While innovation in the server market looks to be on an uptick for 2007, analysts suspect the PC business will remain flat with enterprises and customers adjusting to Microsoft's Vista.
Next year will be a busy one in the server industry with a host of new products and innovations, thanks in large part to the increasing importance of multicore computing and virtualization technology. However, it looks like 2007 will prove lackluster in the PC space, as enterprise users and consumers decide whether to immediately adopt Microsofts Vista Windows operating system.
Industry analysts agreed that the server market is well-poised to take advantage of innovations in both multicore processing and virtualization.
On Nov. 14, Intel rolled out its quad-core processor
, which has found early adopters in Dell, Hewlett-Packard and IBM. Not to be outdone, Intels rival, Advanced Micro Devices, demonstrated it own quad-core processor
on Nov. 30, and will make it available by the middle of 2007.
While multicore technology in the x86 space is getting the bulk of the headlines, Sun Microsystems, which last year rolled out its RISC-based eight-core UltraSPARC T1 "Niagara" chip, is expected to launch Niagara 2 in 2007, which will still have eight cores, but with each core being able to process eight instruction threads rather than the four threads per core in the T1 chip. IBM also is expected to roll out its Power 6 processor in the middle of 2007.
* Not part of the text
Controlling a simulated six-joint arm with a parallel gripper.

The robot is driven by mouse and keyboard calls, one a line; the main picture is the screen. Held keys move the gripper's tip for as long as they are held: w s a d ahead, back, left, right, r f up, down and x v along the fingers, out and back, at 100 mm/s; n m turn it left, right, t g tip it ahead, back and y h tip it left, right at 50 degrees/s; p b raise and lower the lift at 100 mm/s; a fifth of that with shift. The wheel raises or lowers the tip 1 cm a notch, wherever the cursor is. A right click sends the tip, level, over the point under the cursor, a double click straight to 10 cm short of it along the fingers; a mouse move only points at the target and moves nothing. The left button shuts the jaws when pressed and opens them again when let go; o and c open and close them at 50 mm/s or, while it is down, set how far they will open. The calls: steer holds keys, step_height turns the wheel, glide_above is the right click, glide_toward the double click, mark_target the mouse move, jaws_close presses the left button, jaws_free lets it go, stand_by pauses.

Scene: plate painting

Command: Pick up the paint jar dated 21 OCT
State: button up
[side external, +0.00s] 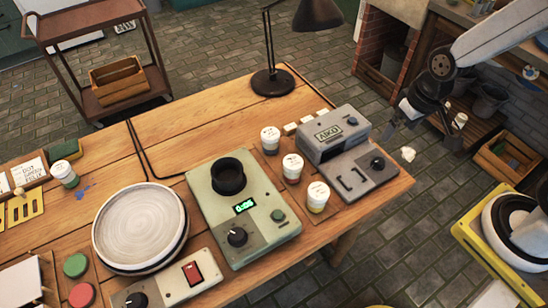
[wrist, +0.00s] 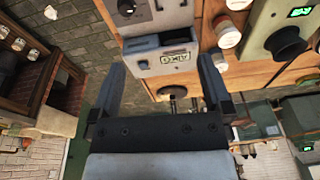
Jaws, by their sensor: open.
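Three white-lidded paint jars stand in a row on the wooden table: a far jar (side external: 270,140), a middle jar (side external: 292,167) and a near jar (side external: 318,196). Another jar (side external: 64,174) stands at the table's left. The dates on them are too small to read, so I cannot tell which is 21 OCT. My gripper (side external: 403,138) is raised beyond the table's right edge, apart from every jar. In the wrist view my gripper (wrist: 162,64) has its fingers wide apart with nothing held. The row of jars shows right of the fingers, with one white lid (wrist: 228,36) clear.
A grey AIKO machine (side external: 340,140) stands between the jars and my gripper. A green device with a dark cup (side external: 228,176) is left of the jars. A round turntable (side external: 140,225) and a black lamp (side external: 273,82) are also on the table.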

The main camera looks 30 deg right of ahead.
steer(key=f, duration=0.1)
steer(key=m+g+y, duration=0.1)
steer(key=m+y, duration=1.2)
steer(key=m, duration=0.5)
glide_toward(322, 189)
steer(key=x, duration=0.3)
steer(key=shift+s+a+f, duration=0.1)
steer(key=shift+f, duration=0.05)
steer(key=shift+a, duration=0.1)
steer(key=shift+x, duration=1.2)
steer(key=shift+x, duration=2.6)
While the benefits for the server market are obvious in terms of processing power and ability to perform more functions, such as virtualization, it does seem that PCs will not be able to take advantage of these types of multicore innovations for some time.
Gordon Haff, an analyst at Illuminata in Nashua, N.H., told eWEEK that the problem is there have been few application developed to work with quad-core processors.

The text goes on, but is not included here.